• What this task involves: Copy out exactly the lines from the one holding "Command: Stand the" through the one holding "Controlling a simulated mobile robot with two", ends included; omit images.

Source data:
□ □ □ □ □
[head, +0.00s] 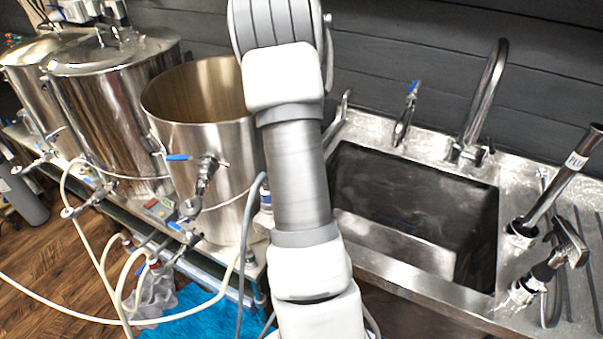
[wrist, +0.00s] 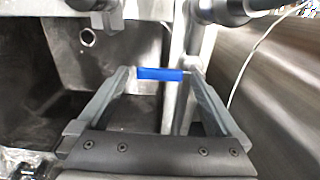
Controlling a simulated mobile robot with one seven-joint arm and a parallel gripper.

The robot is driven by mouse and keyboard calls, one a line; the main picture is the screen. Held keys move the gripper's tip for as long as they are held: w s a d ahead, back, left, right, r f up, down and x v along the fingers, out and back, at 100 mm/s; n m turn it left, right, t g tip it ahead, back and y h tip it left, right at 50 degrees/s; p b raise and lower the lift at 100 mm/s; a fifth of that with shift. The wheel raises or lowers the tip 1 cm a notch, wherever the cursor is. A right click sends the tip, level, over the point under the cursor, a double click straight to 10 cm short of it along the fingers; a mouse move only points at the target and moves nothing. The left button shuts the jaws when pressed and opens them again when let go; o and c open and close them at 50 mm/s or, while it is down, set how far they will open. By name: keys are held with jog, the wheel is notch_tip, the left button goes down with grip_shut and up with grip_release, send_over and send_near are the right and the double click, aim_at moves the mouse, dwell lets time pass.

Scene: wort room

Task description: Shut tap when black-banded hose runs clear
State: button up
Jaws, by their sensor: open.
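My gripper (wrist: 160,80) is open in the wrist view, its two fingers spread. A blue tap lever (wrist: 160,75) shows between the fingertips; whether either finger touches it I cannot tell. My gripper is not visible in the head view, where my arm crosses the middle. A slim tap with a blue top (head: 407,113) stands behind the sink. A blue-handled valve (head: 205,172) sits on the open steel pot. Several pale hoses (head: 112,285) and a grey hose (head: 248,215) hang near the pots. I cannot make out a black band or any flow.
The steel sink (head: 420,195) lies right of my arm; its basin wall (wrist: 60,60) fills the wrist view's left. A tall curved faucet (head: 485,95) stands behind it. More metal fittings (head: 545,200) stand at the right. Steel pots (head: 115,110) line the left.

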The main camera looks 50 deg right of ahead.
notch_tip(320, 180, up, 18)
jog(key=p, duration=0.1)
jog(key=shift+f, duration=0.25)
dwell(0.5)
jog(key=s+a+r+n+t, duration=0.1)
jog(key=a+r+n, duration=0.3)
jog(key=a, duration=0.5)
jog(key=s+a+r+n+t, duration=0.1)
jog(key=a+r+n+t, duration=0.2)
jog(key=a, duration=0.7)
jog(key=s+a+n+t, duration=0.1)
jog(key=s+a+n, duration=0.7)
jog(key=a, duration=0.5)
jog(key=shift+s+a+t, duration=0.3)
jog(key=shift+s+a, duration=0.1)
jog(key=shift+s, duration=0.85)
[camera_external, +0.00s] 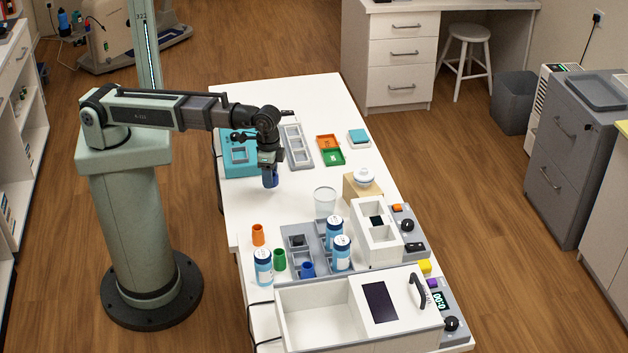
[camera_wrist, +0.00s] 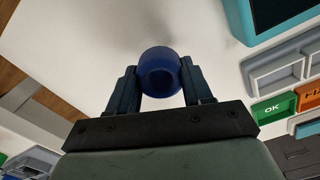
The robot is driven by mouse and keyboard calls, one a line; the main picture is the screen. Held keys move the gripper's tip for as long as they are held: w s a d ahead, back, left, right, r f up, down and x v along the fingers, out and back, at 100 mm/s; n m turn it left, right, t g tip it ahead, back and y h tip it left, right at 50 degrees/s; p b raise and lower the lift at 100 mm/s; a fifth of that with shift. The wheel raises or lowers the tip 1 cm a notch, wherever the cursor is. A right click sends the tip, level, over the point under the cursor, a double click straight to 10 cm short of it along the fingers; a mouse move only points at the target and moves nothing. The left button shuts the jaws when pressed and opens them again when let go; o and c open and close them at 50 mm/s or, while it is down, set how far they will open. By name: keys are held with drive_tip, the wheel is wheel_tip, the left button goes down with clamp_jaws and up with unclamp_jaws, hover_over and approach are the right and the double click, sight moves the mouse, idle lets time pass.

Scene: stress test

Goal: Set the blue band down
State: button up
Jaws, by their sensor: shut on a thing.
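My gripper (camera_external: 269,166) is shut on a dark blue round piece, the blue band (camera_external: 270,178), over the back left part of the white table. In the wrist view the band (camera_wrist: 160,73) sits between the two fingertips (camera_wrist: 160,88), with a dark round centre facing the camera. It seems to be held above the table top, but the exact gap cannot be told. A second, brighter blue cup-like piece (camera_external: 307,269) stands at the front by the grey rack.
Around my gripper are a teal device (camera_external: 238,156), a grey tray (camera_external: 297,146) and orange and green trays (camera_external: 331,157). A clear cup (camera_external: 324,201), cans (camera_external: 263,266), a grey rack (camera_external: 298,256) and white machines (camera_external: 318,312) crowd the front. White table (camera_external: 255,208) is bare below my gripper.

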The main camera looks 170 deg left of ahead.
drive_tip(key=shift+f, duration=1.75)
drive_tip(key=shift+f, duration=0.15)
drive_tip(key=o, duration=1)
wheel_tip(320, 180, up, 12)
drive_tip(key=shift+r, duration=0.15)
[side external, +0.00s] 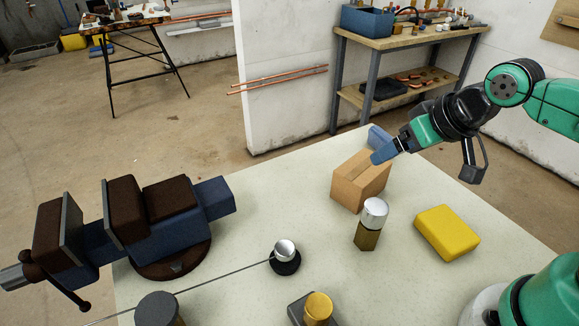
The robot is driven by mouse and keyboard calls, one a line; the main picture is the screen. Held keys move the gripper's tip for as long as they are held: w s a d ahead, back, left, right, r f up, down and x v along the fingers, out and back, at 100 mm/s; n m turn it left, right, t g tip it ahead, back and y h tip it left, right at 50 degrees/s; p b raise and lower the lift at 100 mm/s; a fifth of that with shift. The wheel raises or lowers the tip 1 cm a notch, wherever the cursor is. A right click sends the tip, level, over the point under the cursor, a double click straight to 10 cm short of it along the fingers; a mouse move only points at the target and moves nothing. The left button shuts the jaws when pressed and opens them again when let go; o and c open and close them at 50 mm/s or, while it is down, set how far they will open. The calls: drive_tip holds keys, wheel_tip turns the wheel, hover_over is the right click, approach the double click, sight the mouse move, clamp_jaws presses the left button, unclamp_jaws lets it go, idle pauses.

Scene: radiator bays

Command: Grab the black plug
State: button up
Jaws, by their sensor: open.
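No thing in the side view is plainly a black plug. The dark round pieces are a black disc (286,267) under a silver knob and a dark grey cylinder (158,311) at the bottom edge, partly cut off; I cannot tell whether either is the plug. My gripper (381,148), with blue fingers, is at the upper right of the worktop, by the top of a cardboard box (348,190). It is open, and I see nothing held in it. The space behind the box is partly hidden.
A large blue and brown vise (150,230) fills the left. A thin rod (225,284) crosses the front. The worktop's (270,205) middle is clear.

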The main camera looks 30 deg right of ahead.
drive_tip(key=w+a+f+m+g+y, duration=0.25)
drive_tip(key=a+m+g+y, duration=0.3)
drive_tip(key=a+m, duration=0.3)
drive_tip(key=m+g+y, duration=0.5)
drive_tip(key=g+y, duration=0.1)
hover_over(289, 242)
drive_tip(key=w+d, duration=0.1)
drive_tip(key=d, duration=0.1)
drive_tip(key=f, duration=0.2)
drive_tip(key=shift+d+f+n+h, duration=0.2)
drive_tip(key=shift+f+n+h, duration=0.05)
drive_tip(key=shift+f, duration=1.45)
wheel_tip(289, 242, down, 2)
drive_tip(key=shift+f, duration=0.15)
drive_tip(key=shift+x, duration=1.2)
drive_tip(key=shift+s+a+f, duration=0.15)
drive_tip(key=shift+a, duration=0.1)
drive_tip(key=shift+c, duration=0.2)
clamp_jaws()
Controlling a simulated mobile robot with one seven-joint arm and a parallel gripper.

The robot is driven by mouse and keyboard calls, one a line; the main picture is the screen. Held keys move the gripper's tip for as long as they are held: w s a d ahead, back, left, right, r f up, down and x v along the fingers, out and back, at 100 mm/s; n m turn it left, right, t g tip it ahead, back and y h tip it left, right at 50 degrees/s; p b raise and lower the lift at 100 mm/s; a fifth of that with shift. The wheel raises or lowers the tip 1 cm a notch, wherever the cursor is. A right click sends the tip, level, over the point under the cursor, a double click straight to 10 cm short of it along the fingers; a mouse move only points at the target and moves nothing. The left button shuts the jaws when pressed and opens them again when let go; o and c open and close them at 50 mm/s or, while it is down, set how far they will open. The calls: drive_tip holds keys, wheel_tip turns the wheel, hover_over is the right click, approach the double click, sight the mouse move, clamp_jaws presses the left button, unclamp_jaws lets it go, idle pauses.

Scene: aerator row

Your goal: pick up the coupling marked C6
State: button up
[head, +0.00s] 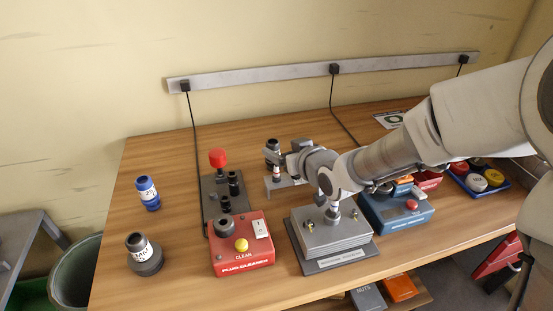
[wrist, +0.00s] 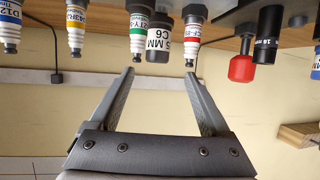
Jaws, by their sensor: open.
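The coupling marked C6 (wrist: 160,44) is a dark cylinder with a white label, lying beyond and between my fingertips in the wrist view. That view appears upside down. In the head view a dark cylinder with a pale label (head: 272,148), apparently this coupling, stands behind a small grey rack (head: 272,188). My gripper (wrist: 160,74) is open and empty, with a finger on each side of the coupling's line and a gap before it. It also shows in the head view (head: 284,160), where the arm partly hides the rack.
Spark plugs (wrist: 137,30) flank the coupling closely, one (wrist: 193,35) near the right fingertip. A red-knobbed stand (head: 218,160), red plug cleaner (head: 243,262), grey block device (head: 330,238) and blue box (head: 405,218) surround the spot. Blue (head: 148,194) and dark (head: 144,256) couplings stand left.

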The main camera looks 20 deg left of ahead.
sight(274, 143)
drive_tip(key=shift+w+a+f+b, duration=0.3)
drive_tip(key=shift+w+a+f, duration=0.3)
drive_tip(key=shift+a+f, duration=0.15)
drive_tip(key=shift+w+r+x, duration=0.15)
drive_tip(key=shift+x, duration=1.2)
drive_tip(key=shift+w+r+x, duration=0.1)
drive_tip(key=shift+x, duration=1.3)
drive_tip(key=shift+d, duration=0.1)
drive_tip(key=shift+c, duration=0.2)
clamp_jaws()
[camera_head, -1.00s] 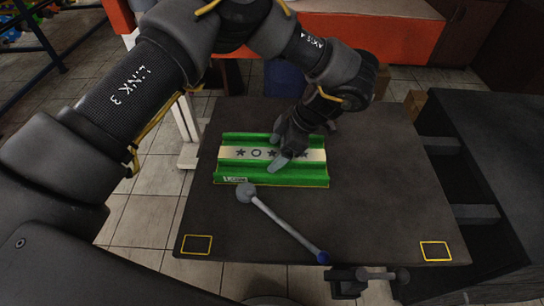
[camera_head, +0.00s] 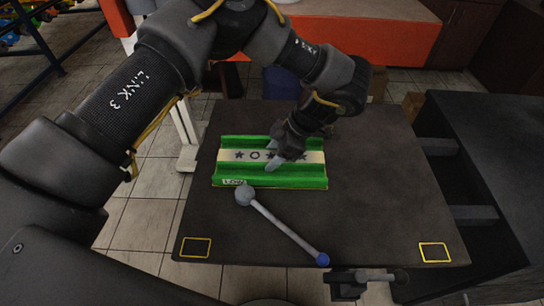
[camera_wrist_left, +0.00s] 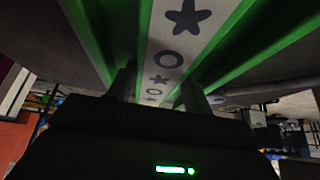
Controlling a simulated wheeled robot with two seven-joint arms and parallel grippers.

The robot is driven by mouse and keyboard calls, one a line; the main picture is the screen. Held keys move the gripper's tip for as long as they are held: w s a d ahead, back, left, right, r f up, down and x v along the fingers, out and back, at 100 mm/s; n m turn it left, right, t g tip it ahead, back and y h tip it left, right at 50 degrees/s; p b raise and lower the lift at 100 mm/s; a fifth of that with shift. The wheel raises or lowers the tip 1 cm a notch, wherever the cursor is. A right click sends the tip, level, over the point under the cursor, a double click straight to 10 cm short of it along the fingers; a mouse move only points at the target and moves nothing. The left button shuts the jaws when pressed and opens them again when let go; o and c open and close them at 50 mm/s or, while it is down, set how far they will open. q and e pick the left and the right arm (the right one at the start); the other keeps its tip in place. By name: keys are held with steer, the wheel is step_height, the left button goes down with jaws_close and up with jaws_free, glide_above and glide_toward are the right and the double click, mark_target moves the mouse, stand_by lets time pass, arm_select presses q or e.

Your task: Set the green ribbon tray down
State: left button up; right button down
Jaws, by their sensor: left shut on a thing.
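The green ribbon tray (camera_head: 235,179) is at the left-middle of the dark table, with a cream ribbon (camera_head: 228,156) bearing dark stars and rings along its middle. My left gripper (camera_head: 278,160) reaches in from behind and is shut on the tray, its fingers over the tray's middle and hiding part of the ribbon. The left wrist view shows the tray's green walls (camera_wrist_left: 218,62) and the ribbon (camera_wrist_left: 168,48) close by, with both fingers at the tray. I cannot tell whether the tray's underside touches the table. My right gripper is not in view.
A grey rod with a round knob (camera_head: 282,226) and a blue tip lies on the dark table (camera_head: 370,190) just in front of the tray. Yellow outlined rectangles mark both front corners. The table's right half is clear. A dark unit (camera_head: 485,150) stands at the right.

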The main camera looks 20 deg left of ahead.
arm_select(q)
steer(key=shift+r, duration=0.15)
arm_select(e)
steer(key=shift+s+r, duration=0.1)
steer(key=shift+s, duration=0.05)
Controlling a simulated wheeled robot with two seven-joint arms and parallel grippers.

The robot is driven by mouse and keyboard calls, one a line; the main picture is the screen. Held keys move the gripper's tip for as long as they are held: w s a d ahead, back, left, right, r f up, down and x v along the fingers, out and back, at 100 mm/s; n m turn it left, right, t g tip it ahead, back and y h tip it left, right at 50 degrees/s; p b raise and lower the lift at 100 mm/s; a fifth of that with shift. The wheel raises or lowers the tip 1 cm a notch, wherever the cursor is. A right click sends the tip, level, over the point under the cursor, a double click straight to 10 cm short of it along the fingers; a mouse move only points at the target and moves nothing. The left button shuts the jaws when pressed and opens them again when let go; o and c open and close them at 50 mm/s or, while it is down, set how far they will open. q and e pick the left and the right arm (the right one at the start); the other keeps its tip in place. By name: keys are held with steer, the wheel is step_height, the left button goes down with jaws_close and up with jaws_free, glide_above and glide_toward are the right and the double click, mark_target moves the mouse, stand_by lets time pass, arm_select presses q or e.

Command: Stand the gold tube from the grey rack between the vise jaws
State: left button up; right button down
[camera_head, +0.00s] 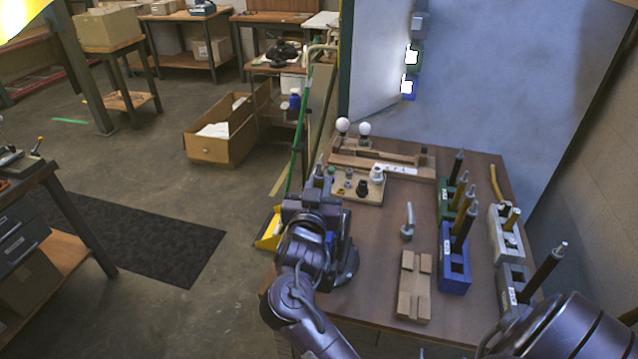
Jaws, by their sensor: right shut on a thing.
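A dark metal body that looks like the vise (347,262) stands just right of and below the gripper. Its jaws are hidden, so I cannot tell whether the tube is between them. The grey rack (513,284) is at the front right with a black tube (546,265); no gold tube shows in it.
A blue rack (455,270), a green rack (446,205) and a pale rack (502,238) hold tubes on the right. A notched wooden block (413,290) and a small grey lever part (408,222) lie mid-bench. A board with bulbs and small parts (355,187) is behind.

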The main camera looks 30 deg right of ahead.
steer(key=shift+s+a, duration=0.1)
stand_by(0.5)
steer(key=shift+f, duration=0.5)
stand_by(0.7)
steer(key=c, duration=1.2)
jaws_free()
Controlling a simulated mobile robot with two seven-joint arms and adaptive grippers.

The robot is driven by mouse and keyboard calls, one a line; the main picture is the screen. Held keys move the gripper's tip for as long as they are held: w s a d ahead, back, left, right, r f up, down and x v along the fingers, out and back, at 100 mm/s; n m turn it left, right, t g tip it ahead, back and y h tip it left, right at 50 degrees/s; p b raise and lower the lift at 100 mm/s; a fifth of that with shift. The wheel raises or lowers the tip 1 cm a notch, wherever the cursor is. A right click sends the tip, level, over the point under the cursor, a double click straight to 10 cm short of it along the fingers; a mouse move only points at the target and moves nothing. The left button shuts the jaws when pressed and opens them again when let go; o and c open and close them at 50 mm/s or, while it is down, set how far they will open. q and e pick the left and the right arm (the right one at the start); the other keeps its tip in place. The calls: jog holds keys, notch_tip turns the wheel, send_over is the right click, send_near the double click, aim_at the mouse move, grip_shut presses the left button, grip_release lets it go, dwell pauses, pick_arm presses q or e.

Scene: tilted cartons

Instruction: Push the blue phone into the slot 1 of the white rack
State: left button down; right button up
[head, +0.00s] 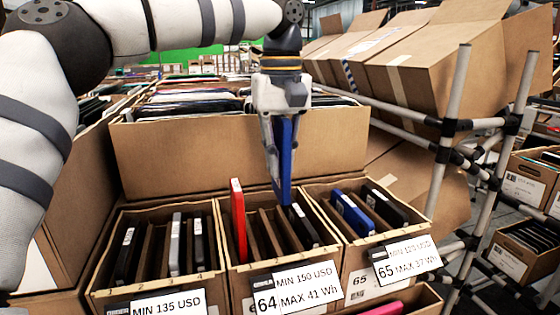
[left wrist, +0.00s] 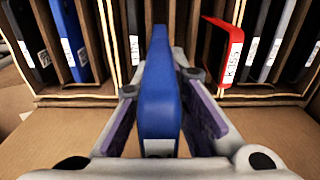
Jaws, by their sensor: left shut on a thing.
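My left gripper (head: 283,120) is shut on a blue phone (head: 284,165), which hangs upright with its lower end at the back right of the middle carton (head: 236,283), marked 64. I cannot tell whether the phone touches the carton. In the left wrist view, the blue phone (left wrist: 158,95) stands between both fingers of the left gripper (left wrist: 160,90). No white rack shows; the slots in view are in brown cartons with dividers. The slot numbers on the middle carton are not readable. My right gripper is not in view.
A red phone (head: 239,215) stands in the middle carton's leftmost slot and a black one (head: 303,225) at its right. The left carton (head: 97,290) and right carton (head: 428,208) hold more phones. A cardboard wall (head: 200,160) rises behind; a pipe frame (head: 447,140) stands right.

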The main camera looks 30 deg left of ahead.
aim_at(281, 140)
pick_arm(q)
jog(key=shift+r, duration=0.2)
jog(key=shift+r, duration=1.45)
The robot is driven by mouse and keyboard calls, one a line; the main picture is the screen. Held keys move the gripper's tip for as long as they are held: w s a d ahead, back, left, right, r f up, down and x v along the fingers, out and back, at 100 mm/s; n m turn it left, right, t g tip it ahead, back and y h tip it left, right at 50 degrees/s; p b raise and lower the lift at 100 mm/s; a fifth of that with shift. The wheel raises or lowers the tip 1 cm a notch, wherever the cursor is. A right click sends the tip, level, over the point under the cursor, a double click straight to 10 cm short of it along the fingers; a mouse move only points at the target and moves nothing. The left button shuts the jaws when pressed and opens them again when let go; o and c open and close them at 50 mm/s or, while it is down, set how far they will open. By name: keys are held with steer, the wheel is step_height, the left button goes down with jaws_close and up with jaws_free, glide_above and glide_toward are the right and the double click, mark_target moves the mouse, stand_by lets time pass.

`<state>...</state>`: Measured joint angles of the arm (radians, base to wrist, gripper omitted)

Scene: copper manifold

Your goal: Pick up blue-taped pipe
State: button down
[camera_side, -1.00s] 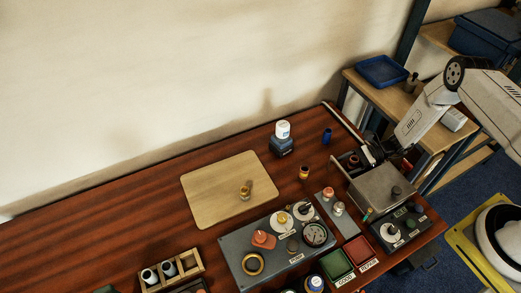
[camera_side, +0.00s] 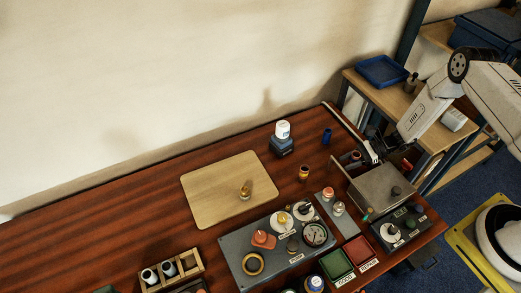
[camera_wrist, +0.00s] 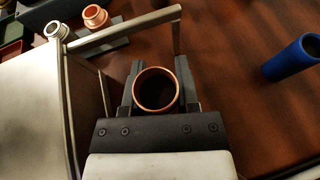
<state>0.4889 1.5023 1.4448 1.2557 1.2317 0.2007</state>
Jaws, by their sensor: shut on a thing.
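My gripper (camera_wrist: 157,90) is shut on a copper pipe (camera_wrist: 157,71), seen end-on as an open copper ring with a dark inside. Its outer side is mostly hidden by the fingers, and I see no blue tape on it. In the side view my gripper (camera_side: 364,154) is beside the metal box, with the small copper pipe (camera_side: 356,155) at its fingers. A blue cylinder (camera_side: 326,136) stands upright and apart on the table. It also shows at the right of the wrist view (camera_wrist: 292,58).
A metal box (camera_side: 382,187) with a bar frame (camera_wrist: 122,30) is close beside my gripper. A grey instrument panel (camera_side: 240,262), green tray (camera_side: 337,265) and red tray (camera_side: 360,250) lie in front. A wooden board (camera_side: 210,205) holds a small brass part (camera_side: 245,193).

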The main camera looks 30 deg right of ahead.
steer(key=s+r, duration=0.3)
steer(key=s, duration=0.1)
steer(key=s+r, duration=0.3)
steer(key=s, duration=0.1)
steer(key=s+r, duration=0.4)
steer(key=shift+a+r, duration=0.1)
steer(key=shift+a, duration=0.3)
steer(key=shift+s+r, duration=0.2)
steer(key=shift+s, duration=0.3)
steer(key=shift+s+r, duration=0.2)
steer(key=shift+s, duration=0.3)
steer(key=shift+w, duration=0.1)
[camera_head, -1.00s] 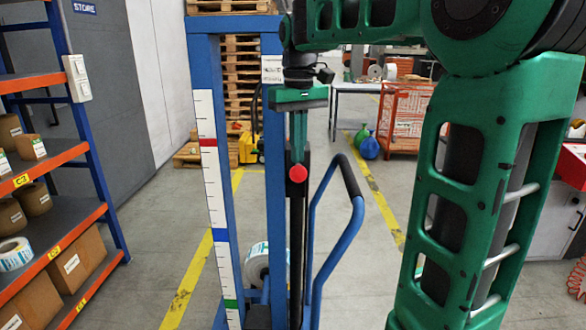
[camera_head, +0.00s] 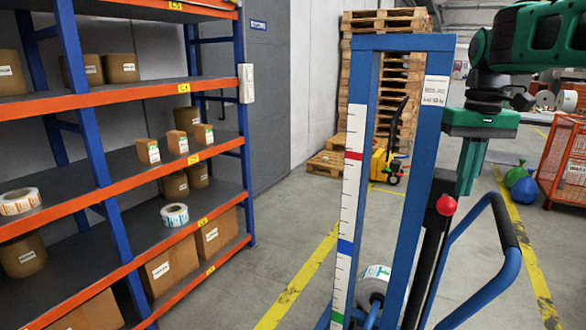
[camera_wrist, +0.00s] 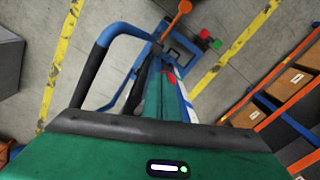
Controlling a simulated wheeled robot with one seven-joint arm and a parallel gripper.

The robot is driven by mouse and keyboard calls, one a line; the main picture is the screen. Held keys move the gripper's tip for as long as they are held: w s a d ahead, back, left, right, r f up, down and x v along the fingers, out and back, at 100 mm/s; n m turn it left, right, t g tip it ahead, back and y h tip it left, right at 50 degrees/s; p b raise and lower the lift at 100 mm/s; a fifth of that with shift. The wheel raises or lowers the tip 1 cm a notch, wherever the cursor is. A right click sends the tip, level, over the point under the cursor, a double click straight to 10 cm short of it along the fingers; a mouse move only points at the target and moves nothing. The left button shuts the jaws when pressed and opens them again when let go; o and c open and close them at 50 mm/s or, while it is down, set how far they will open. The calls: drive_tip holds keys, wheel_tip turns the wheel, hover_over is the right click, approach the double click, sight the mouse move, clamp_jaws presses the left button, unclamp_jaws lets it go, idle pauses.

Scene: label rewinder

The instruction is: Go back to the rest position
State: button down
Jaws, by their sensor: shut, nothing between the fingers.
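My gripper (camera_head: 467,192) hangs down at the right of the head view, with its green fingers together and empty. It shows near the red knob (camera_head: 446,204) of the blue lift trolley (camera_head: 423,140); I cannot tell the gap in depth. In the wrist view my green gripper (camera_wrist: 160,88) points at the trolley with nothing between its fingers. A white label roll (camera_head: 374,284) sits low on the trolley, partly hidden by its frame.
The trolley's blue handle (camera_head: 508,262) curves out at the lower right, close below my gripper. An orange-and-blue shelf (camera_head: 130,267) with boxes and label rolls fills the left. Wooden pallets (camera_head: 385,65) and a red cage (camera_head: 563,165) stand behind. The floor between shelf and trolley is clear.

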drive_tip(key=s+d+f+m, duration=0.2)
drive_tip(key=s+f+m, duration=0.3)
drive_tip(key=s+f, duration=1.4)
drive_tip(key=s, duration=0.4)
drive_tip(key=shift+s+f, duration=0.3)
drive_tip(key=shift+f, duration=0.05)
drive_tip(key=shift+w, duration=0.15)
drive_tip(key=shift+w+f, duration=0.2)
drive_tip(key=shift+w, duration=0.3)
□ □ □ □ □
• Task answer:
Command: Stand the gold tube from the grey rack between the vise jaws
State: left button up; right button down
[camera_head, +0.00s] 
Jaws, by their sensor: right shut on a thing.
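A dark metal body that looks like the vise (347,262) stands just right of and below the gripper. Its jaws are hidden, so I cannot tell whether the tube is between them. The grey rack (513,284) is at the front right with a black tube (546,265); no gold tube shows in it.
A blue rack (455,270), a green rack (446,205) and a pale rack (502,238) hold tubes on the right. A notched wooden block (413,290) and a small grey lever part (408,222) lie mid-bench. A board with bulbs and small parts (355,187) is behind.

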The main camera looks 30 deg right of ahead.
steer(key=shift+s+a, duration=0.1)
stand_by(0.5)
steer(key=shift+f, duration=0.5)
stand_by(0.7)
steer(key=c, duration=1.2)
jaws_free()
Controlling a simulated mobile robot with two seven-joint arms and adaptive grippers.

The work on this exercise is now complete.